User Interface & Menus
The main difference here is the successor now features a more expansive, yet easy to navigate, main menu. The menu provides better categorization and grouping than the predecessor. But, both are still extremely user-friendly and easily mastered. Both even offer My Menus with six programmable slots as well. Outside of this, the successor offers more customization of its custom functions, now 23 total options compared to 20: slight improvement, but nothing deal-breaking by any means.
Both cameras have microphone inputs.
Both cameras have built-in pop-up flashes.
The successor now offers full independent Wi-Fi capabilities, allowing the camera to connect to a smartphone device for remote shooting functionality as well as wireless image transfer. The predecessor lacked wireless connectivity altogether, so it’s good to see this addition here.

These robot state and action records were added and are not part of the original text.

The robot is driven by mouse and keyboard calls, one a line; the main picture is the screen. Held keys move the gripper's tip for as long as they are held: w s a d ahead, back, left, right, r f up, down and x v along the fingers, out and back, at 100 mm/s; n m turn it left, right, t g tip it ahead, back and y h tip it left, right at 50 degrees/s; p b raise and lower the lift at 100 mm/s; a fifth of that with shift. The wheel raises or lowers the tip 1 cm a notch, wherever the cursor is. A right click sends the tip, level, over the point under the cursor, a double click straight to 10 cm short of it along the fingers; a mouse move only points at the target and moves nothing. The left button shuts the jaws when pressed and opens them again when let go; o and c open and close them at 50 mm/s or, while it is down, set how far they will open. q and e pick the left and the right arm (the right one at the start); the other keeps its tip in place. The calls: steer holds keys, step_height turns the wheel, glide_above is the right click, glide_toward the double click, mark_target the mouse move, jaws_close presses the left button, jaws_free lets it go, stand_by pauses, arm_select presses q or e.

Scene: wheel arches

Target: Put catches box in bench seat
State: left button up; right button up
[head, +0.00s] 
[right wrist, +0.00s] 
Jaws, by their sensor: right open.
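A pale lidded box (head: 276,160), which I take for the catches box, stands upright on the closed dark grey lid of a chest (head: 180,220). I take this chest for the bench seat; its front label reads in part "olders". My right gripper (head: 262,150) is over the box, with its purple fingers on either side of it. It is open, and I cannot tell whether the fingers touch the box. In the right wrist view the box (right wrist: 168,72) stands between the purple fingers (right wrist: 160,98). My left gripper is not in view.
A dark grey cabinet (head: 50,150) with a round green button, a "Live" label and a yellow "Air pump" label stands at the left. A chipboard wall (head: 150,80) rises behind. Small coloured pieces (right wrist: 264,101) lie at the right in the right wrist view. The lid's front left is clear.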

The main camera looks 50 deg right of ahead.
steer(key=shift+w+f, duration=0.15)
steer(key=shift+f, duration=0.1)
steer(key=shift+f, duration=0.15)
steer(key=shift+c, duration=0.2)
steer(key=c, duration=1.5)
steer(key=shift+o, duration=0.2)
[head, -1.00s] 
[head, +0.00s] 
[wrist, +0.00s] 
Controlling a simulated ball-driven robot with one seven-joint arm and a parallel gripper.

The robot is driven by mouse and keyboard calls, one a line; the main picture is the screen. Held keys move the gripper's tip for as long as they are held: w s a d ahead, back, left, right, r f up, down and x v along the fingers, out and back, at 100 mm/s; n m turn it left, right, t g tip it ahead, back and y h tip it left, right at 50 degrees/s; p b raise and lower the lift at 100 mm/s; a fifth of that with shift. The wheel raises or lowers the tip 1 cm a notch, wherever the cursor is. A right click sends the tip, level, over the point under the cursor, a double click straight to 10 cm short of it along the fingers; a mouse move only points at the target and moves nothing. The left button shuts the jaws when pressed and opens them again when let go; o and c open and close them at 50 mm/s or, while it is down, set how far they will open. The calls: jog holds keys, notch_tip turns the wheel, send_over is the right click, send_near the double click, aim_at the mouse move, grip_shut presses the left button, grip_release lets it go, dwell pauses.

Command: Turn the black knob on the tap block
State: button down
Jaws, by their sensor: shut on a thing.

The successor boasts better continuous shooting speeds, now at 7.0 frames per second, compared to the 5.3 offered by the predecessor. It also provides a slightly improved buffer depth as well, now upwards of 65 JPEG images compared to 58.
Canon claims both cameras are weather-sealed, though not to the levels of their professional 5D series. Both cameras will do OK in slight rain, but in extreme conditions, take caution.
Both cameras only have a single SD card.
Both cameras lack headphone inputs for monitoring recorded audio.
Both cameras lack 4K UHD recording capabilities or 1080p up to 120 frames per second.
So which is best?
Well, this comparison is pretty clean cut. The Canon 70D undoubtedly makes the better choice between both cameras. Its only real drawback is slightly reduced battery longevity due to the inclusion of a touch LCD and in-camera Wi-Fi. Outside of that, Canon has improved the camera in nearly every possible area, though slight in some cases. But, it’s true selling points are the touchscreen LCD and Dual Pixel AF, the two combine to deliver a camera that’s far superior in both still and video applications. Not only does it make navigating the complexities of a digital SLR menu significantly more straightforward, but it also dramatically simplifies focusing. Those alone make it a worthy upgrade and excellent value for money spent.